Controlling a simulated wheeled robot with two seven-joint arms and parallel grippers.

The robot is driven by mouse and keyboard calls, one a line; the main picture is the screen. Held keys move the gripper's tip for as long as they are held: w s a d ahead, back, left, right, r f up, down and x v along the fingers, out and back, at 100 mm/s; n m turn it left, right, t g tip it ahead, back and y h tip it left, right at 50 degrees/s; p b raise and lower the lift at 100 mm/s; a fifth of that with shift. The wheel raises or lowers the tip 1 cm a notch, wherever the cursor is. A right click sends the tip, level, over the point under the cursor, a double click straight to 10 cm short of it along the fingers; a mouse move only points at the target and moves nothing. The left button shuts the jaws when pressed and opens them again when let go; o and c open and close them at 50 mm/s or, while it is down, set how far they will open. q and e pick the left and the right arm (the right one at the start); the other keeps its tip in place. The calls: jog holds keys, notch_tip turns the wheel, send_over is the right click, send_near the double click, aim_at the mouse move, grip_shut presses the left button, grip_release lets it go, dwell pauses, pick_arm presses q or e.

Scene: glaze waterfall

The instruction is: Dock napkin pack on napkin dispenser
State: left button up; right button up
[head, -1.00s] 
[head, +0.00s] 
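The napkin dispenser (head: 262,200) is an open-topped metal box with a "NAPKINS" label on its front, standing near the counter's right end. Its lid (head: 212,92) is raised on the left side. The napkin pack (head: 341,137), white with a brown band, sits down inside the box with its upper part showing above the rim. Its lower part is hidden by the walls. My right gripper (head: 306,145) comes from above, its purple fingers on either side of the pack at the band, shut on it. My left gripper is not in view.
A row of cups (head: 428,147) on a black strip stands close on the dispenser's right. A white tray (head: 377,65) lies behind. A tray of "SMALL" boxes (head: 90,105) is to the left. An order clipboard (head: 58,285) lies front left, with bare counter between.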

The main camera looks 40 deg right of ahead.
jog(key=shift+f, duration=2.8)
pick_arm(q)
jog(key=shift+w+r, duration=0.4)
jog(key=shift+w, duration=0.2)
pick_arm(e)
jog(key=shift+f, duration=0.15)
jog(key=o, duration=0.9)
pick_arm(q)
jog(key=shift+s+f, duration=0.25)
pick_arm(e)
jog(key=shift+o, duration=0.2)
---+---
> [Directions for this task]
Repeat the data in its entirety, character for character.

> [Answer to the exercise]
Controlling a simulated wheeled robot with two seven-joint arms and parallel grippers.

The robot is driven by mouse and keyboard calls, one a line; the main picture is the screen. Held keys move the gripper's tip for as long as they are held: w s a d ahead, back, left, right, r f up, down and x v along the fingers, out and back, at 100 mm/s; n m turn it left, right, t g tip it ahead, back and y h tip it left, right at 50 degrees/s; p b raise and lower the lift at 100 mm/s; a fifth of that with shift. The wheel raises or lowers the tip 1 cm a notch, wherever the cursor is. A right click sends the tip, level, over the point under the cursor, a double click straight to 10 cm short of it along the fingers; a mouse move only points at the target and moves nothing. The left button shuts the jaws when pressed and opens them again when let go; o and c open and close them at 50 mm/s or, while it is down, set how far they will open. q and e pick the left and the right arm (the right one at the start); the other keeps its tip in place. The calls: jog holds keys, notch_tip turns the wheel, send_over is the right click, send_near the double click, aim_at the mouse move, grip_shut presses the left button, grip_release lets it go, dwell pauses, pick_arm presses q or e.

Scene: glaze waterfall

The instruction is: Dock napkin pack on napkin dispenser
State: left button up; right button up
[head, -1.00s] 
[head, +0.00s] 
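The napkin dispenser (head: 262,200) is an open-topped metal box with a "NAPKINS" label on its front, standing near the counter's right end. Its lid (head: 212,92) is raised on the left side. The napkin pack (head: 341,137), white with a brown band, sits down inside the box with its upper part showing above the rim. Its lower part is hidden by the walls. My right gripper (head: 306,145) comes from above, its purple fingers on either side of the pack at the band, shut on it. My left gripper is not in view.
A row of cups (head: 428,147) on a black strip stands close on the dispenser's right. A white tray (head: 377,65) lies behind. A tray of "SMALL" boxes (head: 90,105) is to the left. An order clipboard (head: 58,285) lies front left, with bare counter between.

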The main camera looks 40 deg right of ahead.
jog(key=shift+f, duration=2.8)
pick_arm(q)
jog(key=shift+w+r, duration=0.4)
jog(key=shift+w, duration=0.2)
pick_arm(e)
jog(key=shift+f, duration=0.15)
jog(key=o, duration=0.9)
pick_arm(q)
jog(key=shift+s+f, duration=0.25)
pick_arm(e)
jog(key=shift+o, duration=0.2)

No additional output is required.